### Set task
In the records below, find each line containing the word "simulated" and copy it.

* * * * *

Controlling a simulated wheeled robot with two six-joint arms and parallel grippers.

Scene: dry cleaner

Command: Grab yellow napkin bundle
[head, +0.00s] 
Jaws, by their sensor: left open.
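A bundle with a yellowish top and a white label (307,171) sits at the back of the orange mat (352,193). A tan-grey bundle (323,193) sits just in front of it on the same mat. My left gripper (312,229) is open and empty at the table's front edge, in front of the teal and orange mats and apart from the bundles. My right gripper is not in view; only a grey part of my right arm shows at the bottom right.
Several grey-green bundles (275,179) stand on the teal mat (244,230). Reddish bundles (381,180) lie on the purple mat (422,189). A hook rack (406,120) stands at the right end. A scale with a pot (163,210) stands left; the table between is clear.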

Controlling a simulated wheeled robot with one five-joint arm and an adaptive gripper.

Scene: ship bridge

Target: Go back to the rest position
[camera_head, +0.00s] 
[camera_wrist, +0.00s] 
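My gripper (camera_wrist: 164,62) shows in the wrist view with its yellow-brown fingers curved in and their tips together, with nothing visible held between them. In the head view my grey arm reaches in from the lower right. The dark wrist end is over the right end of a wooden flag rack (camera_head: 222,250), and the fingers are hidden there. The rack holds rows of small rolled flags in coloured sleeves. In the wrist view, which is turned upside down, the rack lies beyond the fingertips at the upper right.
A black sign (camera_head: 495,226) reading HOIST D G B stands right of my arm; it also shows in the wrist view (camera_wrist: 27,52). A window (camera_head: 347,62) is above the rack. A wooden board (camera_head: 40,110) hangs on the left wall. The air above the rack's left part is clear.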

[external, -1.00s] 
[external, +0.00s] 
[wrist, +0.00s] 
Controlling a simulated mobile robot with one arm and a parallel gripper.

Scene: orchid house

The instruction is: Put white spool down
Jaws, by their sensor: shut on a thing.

* * * * *

### Solved problem
Controlling a simulated wheeled robot with two six-joint arms and parallel grippers.
Controlling a simulated wheeled robot with one five-joint arm and an adaptive gripper.
Controlling a simulated mobile robot with one arm and a parallel gripper.

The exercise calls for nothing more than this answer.